Nietzsche a beau transmuter toutes les valeurs et soutenir que, dans les rapports des hommes entre eux, il faut prendre « les penchans haine, envie, cupidité, esprit de domination pour des tendances essentielles à la vie, pour quelque chose qui, dans l’économie générale de la vie, doit exister profondément, essentiellement[1]. » Il confond par là deux choses qu’on fait distinguer à tout élève de philosophie.• les penchans naturels et les passions qui les poussent à l’outrance. — Qu’est-ce que l’indestructible et utile « ambition, » demandent les partisans de Nietzsche, sinon une forme de la volonté de puissance et de lutte ? — De la volonté de puissance, soit ; de lutte, il faut s’entendre. « L’ambition ne suppose-t-elle pas un obstacle à renverser, un adversaire à combattre ? » Un obstacle, oui ; un adversaire, pas toujours, ni nécessairement. L’ambition d’être un grand poète, un grand philosophe, un grand savant, ou simplement un homme juste et utile à tous, n’entraîne pas d’adversaires à anéantir. L’évolution des sociétés, ajoutent les admirateurs de Nietzsche, — M. Simmel, M. Palante[2], — ne nous montre nullement une diminution d’égoïsme et d’antagonisme dans les rapports humains ; au contraire, la caractéristique de notre époque semble être une extrême « intensification » des égoïsmes collectifs, égoïsmes de races, de classes, de partis, de corporations, etc., qui sont des volontés collectives de puissance. « Qu’on médite l’exemple fourni par l’égoïsme anglais dans la guerre sud-africaine. Nous voyons que les égoïsmes de groupes n’ont jamais été plus armés qu’aujourd’hui.
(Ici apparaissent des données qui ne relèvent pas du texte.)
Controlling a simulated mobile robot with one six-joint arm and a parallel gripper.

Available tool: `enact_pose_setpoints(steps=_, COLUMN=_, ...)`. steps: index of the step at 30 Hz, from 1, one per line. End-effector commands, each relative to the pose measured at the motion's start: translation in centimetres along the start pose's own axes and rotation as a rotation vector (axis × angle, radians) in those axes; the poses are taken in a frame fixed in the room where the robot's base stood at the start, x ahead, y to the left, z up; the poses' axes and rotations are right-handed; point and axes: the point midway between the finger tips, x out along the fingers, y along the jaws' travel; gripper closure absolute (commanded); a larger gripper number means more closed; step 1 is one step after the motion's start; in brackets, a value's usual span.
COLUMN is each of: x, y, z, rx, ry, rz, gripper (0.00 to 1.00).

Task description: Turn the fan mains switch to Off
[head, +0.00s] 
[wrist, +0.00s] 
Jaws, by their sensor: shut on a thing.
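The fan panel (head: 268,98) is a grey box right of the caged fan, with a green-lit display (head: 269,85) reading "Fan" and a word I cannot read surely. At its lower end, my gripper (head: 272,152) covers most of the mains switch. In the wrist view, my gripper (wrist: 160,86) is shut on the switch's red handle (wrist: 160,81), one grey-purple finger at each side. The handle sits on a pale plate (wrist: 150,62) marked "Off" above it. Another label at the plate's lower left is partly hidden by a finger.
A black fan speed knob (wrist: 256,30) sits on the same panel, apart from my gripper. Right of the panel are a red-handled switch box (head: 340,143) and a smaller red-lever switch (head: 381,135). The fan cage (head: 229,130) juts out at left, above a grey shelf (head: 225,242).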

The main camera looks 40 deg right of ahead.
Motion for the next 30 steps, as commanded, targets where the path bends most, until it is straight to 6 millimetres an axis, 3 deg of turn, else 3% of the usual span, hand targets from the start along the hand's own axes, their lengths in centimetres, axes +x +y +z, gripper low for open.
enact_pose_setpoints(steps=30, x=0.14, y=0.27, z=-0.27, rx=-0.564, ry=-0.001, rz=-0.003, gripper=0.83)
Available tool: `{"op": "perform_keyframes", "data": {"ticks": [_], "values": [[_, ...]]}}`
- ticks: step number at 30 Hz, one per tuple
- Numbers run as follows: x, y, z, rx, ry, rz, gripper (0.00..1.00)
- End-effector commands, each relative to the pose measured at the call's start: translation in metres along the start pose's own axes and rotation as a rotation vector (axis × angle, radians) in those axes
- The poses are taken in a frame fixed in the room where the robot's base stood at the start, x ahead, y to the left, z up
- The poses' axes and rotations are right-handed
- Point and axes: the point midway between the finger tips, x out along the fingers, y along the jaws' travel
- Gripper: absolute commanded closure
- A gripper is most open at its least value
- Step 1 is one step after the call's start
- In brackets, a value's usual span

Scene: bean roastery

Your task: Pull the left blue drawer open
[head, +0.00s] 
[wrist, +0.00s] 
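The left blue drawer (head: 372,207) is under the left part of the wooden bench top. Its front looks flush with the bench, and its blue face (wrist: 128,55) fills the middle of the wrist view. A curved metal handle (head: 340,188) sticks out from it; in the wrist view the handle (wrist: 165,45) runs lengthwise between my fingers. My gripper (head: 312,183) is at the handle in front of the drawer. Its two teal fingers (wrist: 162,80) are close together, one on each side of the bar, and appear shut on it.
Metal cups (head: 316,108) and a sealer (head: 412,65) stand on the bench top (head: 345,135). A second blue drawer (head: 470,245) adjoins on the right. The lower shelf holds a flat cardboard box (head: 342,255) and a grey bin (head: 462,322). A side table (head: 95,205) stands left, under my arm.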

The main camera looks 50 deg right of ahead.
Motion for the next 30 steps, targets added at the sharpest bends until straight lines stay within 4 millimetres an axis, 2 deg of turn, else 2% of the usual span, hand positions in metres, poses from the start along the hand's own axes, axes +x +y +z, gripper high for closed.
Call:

En admettant que les consciences individuelles se soient affinées au cours de l’évolution et soient devenues accessibles à des sentimens plus délicats et plus humains que ceux de l’humanité primitive, la conscience sociale reste aussi égoïste, aussi ambitieuse et cupide, à l’occasion, aussi tyrannique et oppressive que jamais[3]. » Il est possible, répondrons-nous, que les égoïsmes collectifs s’intensifient à notre

  1. Nietzsche, Par delà le bien et le mal, § 23.
  2. Précis de sociologie, Paris, Alcan, 1901.
  3. M. G. Palante, Précis de sociologie, p. 123.